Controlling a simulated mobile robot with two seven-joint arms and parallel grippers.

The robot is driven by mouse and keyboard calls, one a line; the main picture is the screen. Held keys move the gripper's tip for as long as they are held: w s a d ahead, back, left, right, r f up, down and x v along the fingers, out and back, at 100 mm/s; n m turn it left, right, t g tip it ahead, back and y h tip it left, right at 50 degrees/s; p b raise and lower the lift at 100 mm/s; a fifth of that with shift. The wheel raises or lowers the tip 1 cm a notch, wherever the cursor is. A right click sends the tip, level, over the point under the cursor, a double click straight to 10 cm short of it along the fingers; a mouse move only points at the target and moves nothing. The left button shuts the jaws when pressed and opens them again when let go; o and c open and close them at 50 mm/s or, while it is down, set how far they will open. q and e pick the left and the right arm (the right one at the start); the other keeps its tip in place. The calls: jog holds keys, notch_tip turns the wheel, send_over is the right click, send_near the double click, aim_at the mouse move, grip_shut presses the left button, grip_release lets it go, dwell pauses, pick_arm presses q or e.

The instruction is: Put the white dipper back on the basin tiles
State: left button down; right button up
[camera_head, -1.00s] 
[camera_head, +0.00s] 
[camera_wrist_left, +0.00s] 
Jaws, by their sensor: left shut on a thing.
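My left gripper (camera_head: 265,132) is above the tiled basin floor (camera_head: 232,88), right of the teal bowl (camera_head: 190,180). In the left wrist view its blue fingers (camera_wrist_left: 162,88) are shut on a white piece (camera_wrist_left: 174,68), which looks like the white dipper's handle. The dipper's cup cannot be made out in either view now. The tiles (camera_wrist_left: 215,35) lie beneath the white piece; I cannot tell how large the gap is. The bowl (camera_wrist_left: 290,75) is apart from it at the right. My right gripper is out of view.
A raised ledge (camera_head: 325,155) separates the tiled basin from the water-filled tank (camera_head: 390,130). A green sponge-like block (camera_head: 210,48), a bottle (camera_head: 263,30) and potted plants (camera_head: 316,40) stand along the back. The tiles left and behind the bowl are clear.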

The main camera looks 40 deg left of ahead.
● ● ● ● ● ● ●
• **Stated task**: Copy exactly the lines above, from the one containing "Jaws, by their sensor: left shut on a thing." through the very last line.

• **In response**:
Jaws, by their sensor: left shut on a thing.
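My left gripper (camera_head: 265,132) is above the tiled basin floor (camera_head: 232,88), right of the teal bowl (camera_head: 190,180). In the left wrist view its blue fingers (camera_wrist_left: 162,88) are shut on a white piece (camera_wrist_left: 174,68), which looks like the white dipper's handle. The dipper's cup cannot be made out in either view now. The tiles (camera_wrist_left: 215,35) lie beneath the white piece; I cannot tell how large the gap is. The bowl (camera_wrist_left: 290,75) is apart from it at the right. My right gripper is out of view.
A raised ledge (camera_head: 325,155) separates the tiled basin from the water-filled tank (camera_head: 390,130). A green sponge-like block (camera_head: 210,48), a bottle (camera_head: 263,30) and potted plants (camera_head: 316,40) stand along the back. The tiles left and behind the bowl are clear.

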The main camera looks 40 deg left of ahead.

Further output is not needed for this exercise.